"""

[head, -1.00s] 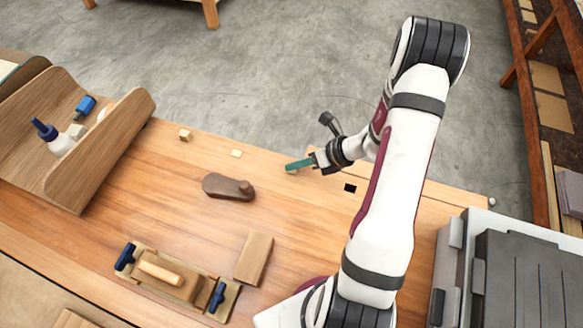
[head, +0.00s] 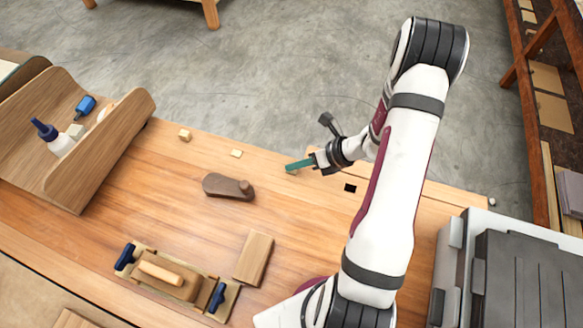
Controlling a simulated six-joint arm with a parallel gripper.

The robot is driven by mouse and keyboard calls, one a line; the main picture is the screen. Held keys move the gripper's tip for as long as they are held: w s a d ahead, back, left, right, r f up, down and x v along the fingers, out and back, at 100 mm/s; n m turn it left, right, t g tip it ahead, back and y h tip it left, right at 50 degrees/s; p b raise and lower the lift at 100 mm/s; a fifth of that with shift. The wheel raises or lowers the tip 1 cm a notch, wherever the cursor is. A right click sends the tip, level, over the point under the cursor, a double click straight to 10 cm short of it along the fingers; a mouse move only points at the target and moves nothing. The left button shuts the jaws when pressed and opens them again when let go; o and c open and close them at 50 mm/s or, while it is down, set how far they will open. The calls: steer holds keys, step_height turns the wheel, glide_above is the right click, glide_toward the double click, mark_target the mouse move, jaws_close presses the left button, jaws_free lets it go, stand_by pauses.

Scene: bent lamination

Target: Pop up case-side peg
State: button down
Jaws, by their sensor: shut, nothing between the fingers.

"""

> Required task
Where the line containing "[head, +0.00s]" appears above, start there and set down each line exactly through the last line of the data; leave out every picture.

> Result
[head, +0.00s] 
Controlling a simulated six-joint arm with a parallel gripper.

The robot is driven by mouse and keyboard calls, one a line; the main picture is the screen. Held keys move the gripper's tip for as long as they are held: w s a d ahead, back, left, right, r f up, down and x v along the fingers, out and back, at 100 mm/s; n m turn it left, right, t g tip it ahead, back and y h tip it left, right at 50 degrees/s; p b raise and lower the lift at 100 mm/s; a fifth of that with shift. The wheel raises or lowers the tip 1 cm a notch, wherever the cursor is. A right click sends the tip, level, over the point under the cursor, a double click straight to 10 cm short of it along the fingers; a mouse move only points at the target and moves nothing. The left button shuts the jaws when pressed and opens them again when let go; o and c open and close them at 50 mm/s or, while it is down, set how far they will open. The calls: steer holds keys, step_height turns the wheel, glide_above is the right click, glide_toward the double click, mark_target the mouse move, jaws_close presses the left button, jaws_free lets it go, stand_by pauses.

Scene: bent lamination

Target: Pop up case-side peg
State: button down
Jaws, by their sensor: shut, nothing between the fingers.

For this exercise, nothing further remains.